= Task details =
Tally the lines containing the word "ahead", and report the tally alone.

= Dataset section =
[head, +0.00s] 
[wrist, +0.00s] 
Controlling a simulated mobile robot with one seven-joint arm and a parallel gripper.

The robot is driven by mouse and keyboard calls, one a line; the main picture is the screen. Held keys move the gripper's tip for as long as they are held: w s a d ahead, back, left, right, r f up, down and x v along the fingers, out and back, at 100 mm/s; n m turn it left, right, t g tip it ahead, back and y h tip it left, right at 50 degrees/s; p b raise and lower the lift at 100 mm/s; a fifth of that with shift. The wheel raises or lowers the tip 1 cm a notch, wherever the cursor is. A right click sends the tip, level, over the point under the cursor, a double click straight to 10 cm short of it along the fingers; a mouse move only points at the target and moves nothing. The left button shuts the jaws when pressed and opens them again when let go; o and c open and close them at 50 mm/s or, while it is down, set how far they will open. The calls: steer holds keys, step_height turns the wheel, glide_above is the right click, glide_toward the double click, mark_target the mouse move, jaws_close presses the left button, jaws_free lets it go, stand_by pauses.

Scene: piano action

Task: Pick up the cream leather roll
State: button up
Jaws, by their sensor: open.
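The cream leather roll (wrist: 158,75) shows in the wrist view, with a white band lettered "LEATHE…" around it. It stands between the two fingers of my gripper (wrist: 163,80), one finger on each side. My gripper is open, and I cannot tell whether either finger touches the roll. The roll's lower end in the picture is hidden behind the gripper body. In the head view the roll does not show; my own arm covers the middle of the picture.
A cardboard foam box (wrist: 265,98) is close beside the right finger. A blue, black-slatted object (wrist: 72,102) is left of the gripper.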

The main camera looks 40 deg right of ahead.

= The result =
2